N. Standard Issue uses only natural fibres which are renewable and recycled. What is the process behind sourcing these?
E. As we manufacture everything ourselves, we have direct relationships with some of the very best yarn suppliers across the globe. We work in close partnership with
a select handful and have built great relationships with them over the years. These partnerships allow our team to better understand the supply chain and production processes to ensure Standard Issue continues to make decisions that have a positive impact.
N. The brand has recently collaborated with popular leather goods label, Yu Mei, creating gorgeous cashmere sweaters. Yu Mei has also recently opened an Auckland flagship in Newmarket. What was the driving force behind this collaboration?
E. It was really down to our alignment of values. We have a shared commitment to circularity, uncompromising quality and a focus on innovation. Working with Jessie and her team on this collaboration was fun and rewarding and we love the end result.
N. Can you tell us your best fashion investment?

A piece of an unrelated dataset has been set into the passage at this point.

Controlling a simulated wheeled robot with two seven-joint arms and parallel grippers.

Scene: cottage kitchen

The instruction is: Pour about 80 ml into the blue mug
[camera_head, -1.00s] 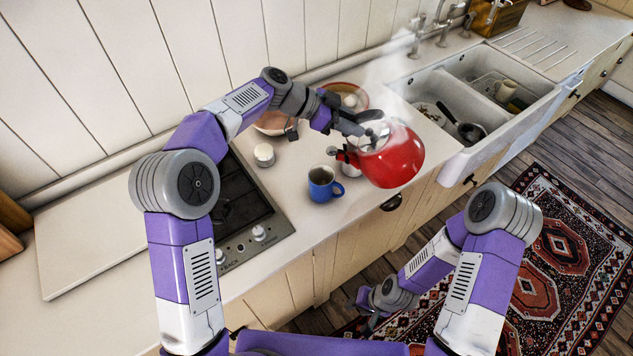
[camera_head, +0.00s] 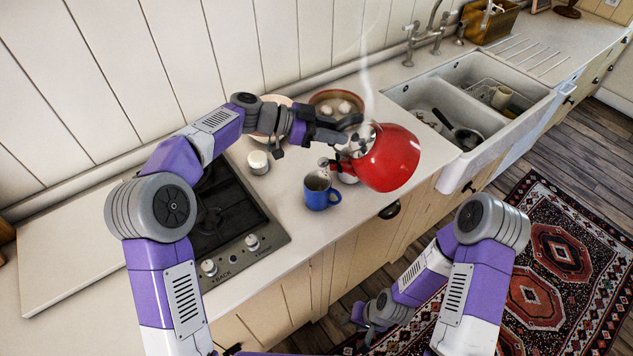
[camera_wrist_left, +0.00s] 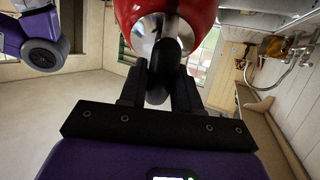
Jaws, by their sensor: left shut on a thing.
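The blue mug (camera_head: 321,198) stands upright on the counter, right of the hob; its inside is too dark to judge the level. My left gripper (camera_head: 349,133) is shut on the handle of the red kettle (camera_head: 396,162) and holds it above the counter, right of the mug. The kettle's spout points left and its tip is just above and behind the mug's rim. No stream of liquid can be made out. The left wrist view shows the red kettle body (camera_wrist_left: 201,12) beyond the fingers (camera_wrist_left: 158,88). My right gripper (camera_head: 371,314) hangs low in front of the cabinets, its jaws unclear.
A white-topped jar (camera_head: 258,162) stands beside the hob (camera_head: 217,218). A brown bowl (camera_head: 315,101) with pale round things and a pale bowl (camera_head: 263,132) stand behind the arm. A white object (camera_head: 349,178) sits under the kettle. The sink (camera_head: 470,105) is at the right.

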E. Definitely a pair of handmade leather heels from G&L in Paddington, Sydney. Authentic craftsmanship made to last through and through. I became a bit of a regular customer, so he’d pull
out one-offs he would have made for designers for the runway or photoshoots which of course I purchased a few of – I’m not sure he was really allowed to sell these to me!
N. What is next for Standard Issue?
E. We’re on a continuous journey of improvement across the board. It will never stop! There is some exciting news coming for our next Winter collection – watch this space!
N. Your most worn Standard Issue piece?
E. Lots! But I always love to throw on a Tulle Top.
N. Secrets to business longevity?
E. Foster talent, ensure it is handed down and invest in technology.